__EXERCISE GOAL__
Reproduce the data below in full and exclude every picture.

#### INFORMATION SUPPLIED

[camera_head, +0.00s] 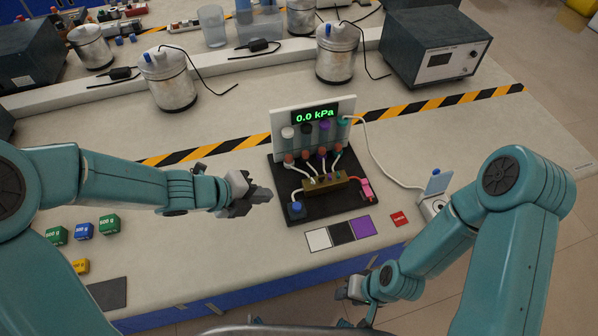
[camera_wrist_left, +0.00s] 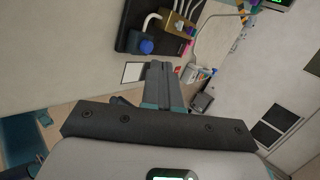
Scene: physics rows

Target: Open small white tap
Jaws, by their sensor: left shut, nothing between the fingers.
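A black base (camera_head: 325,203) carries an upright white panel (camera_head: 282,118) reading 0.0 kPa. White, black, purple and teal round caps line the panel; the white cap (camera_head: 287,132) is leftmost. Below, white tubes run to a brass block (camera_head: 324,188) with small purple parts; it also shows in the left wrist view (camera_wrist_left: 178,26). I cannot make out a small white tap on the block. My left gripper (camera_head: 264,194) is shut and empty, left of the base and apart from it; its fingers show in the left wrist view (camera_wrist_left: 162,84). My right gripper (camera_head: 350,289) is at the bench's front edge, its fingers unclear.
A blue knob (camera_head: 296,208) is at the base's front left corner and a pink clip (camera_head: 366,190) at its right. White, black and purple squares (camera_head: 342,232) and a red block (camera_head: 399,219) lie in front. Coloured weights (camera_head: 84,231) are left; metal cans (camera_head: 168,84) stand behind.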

########

__FINISHED EXERCISE__
[camera_head, +0.00s] 
[camera_wrist_left, +0.00s] 
Scene: physics rows

Target: Open small white tap
Jaws, by their sensor: left shut, nothing between the fingers.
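A black base (camera_head: 325,203) carries an upright white panel (camera_head: 282,118) reading 0.0 kPa. White, black, purple and teal round caps line the panel; the white cap (camera_head: 287,132) is leftmost. Below, white tubes run to a brass block (camera_head: 324,188) with small purple parts; it also shows in the left wrist view (camera_wrist_left: 178,26). I cannot make out a small white tap on the block. My left gripper (camera_head: 264,194) is shut and empty, left of the base and apart from it; its fingers show in the left wrist view (camera_wrist_left: 162,84). My right gripper (camera_head: 350,289) is at the bench's front edge, its fingers unclear.
A blue knob (camera_head: 296,208) is at the base's front left corner and a pink clip (camera_head: 366,190) at its right. White, black and purple squares (camera_head: 342,232) and a red block (camera_head: 399,219) lie in front. Coloured weights (camera_head: 84,231) are left; metal cans (camera_head: 168,84) stand behind.

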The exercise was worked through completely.